A compact, humidity-insensitive, fiber optic temperature sensor based on a quartz capillary, antiresonant reflecting optical waveguide was proposed and experimentally demonstrated. The transmission spectral responses of the proposed sensor were experimentally investigated regarding temperature variation and environmental humidity. Resonant dips exhibited temperature sensitivity as large as 201 pm/°C from -30 to 45 °C in a humid environment. By coating a sufficiently thick gold film onto the sensor surface, the humidity cross-sensitivity issue was effectively resolved. This proposed sensor was anticipated to find potential applications in humid environments, and moreover, immunity to humidity-sensitivity ensures its applicability in marine environments.

Thermal sensing based on whispering gallery modes in tapered-fiber-coupled liquid crystal microdroplets

We report the efficient coupling of optical whispering gallery modes (WGMs) in liquid crystal microdroplets suspended in immiscible aqueous environment. Individual nematic liquid crystal (NLC) microdroplet is confined at the tip of a microcapillary used to generate the microdroplets and coupled through a tapered optical fiber waveguide positioned in the vicinity of the microdroplets. Efficient coupling of WGMs is observed in the NLC microdroplets with a diameter of 50–150 μm. In addition, the wavelengths of the WGMs can be tuned by temperature, making such NLC microdroplets suitable for thermal sensors. A temperature sensitivity of 0.244 nm/°C is achieved in a 75-μm-diameter microdroplet. The estimated thermal resolution of the microdroplet sensor is 8.2 × 10−2 °C.

Micro-gun based on laser pulse propulsion

This paper proposes a novel “micro-gun” structure for laser pulse propulsion. The “micro-bullets” (glass microspheres) are irradiated by a laser pulse with a 10 ns duration in a dynamic process. Experimental parameters such as the microsphere diameter and the laser pulse energy are varied to investigate their influence on laser pulse propulsion. The energy field and spatial intensity distribution in the capillary tube were simulated using a three-dimensional finite-difference time-domain method. The experimental results demonstrate that the propulsion efficiency is dependent on the laser pulse energy and the microsphere size. The propulsion modes and sources of the propelling force were confirmed through direct observation and theoretical calculation. Waves also generated by light-pressure and thermal expansions assisted the propulsion.

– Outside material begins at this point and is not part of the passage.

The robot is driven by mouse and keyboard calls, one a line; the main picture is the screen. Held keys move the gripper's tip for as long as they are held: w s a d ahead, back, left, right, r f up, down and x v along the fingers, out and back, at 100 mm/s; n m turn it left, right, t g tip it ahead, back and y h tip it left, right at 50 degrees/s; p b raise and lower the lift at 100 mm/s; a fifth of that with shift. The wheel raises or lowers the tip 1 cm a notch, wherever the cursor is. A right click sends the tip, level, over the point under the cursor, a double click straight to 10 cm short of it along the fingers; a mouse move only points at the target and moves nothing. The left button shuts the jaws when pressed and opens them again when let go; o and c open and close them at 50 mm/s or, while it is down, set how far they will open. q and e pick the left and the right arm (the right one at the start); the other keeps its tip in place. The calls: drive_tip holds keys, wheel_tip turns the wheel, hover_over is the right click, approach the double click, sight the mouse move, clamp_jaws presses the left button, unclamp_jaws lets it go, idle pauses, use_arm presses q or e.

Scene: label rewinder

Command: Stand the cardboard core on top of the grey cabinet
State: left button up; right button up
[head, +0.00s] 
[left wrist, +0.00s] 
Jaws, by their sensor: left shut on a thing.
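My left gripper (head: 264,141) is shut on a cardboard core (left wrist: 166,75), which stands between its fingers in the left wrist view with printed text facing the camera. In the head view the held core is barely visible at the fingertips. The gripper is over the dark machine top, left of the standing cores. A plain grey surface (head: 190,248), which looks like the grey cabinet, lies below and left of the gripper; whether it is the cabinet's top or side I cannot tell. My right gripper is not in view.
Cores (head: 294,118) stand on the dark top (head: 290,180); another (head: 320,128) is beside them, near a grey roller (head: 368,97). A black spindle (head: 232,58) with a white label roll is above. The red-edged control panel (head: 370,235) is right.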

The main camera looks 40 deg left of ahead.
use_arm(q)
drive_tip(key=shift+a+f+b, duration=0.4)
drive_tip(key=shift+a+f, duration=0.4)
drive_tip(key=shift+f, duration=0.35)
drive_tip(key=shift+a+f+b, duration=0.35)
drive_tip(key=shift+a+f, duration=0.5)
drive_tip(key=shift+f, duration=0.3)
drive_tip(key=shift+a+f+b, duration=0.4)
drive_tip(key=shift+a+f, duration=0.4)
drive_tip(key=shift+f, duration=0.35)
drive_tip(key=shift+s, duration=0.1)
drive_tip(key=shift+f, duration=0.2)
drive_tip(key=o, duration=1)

Whispering gallery modes in a liquid-filled hollow glass microsphere

We develop a hydrofluoric (HF) etching process to open a microhole on the hollow glass microsphere (HGM). The typical whispering gallery mode (WGM) resonance was observed by coupling the HGM with a tapered fiber. Dioctyl phthalate was filled into the HGM, and the resonance wavelength decreased at elevated temperatures. We analyzed the WGM resonance properties inside the liquid-filled HGM with a higher or lower refractive index in comparison to the HGM wall. Four different liquids were also injected into the HGM to investigate the influence of the thermo-optic coefficient on the temperature sensitivity. Size-dependent experiments further showed that HGMs with varying sizes have varying temperature sensitivity. The maximum temperature sensitivity observed was 334.3  pm/°C.

Observation of thermally induced tuning of lasing emission from melamine–formaldehyde resin microspheres

We report on the observation of the thermally induced tuning of the whispering gallery mode lasing emission from active microcavities. Melamine–formaldehyde resin microspheres were doped with a fluorescent dye and pumped by a 532 nm pulse laser. We show that microspheres with different sizes display lasing emissions in different parts of the spectrum, with a varying number of lasing modes present in the spectrum. The dominant thermo-optic effect leads to a blue shift of the whispering gallery mode lasing. The thermal sensing with a sensitivity of 0.33 nm/°C is higher than that of conventional polymer microcavities.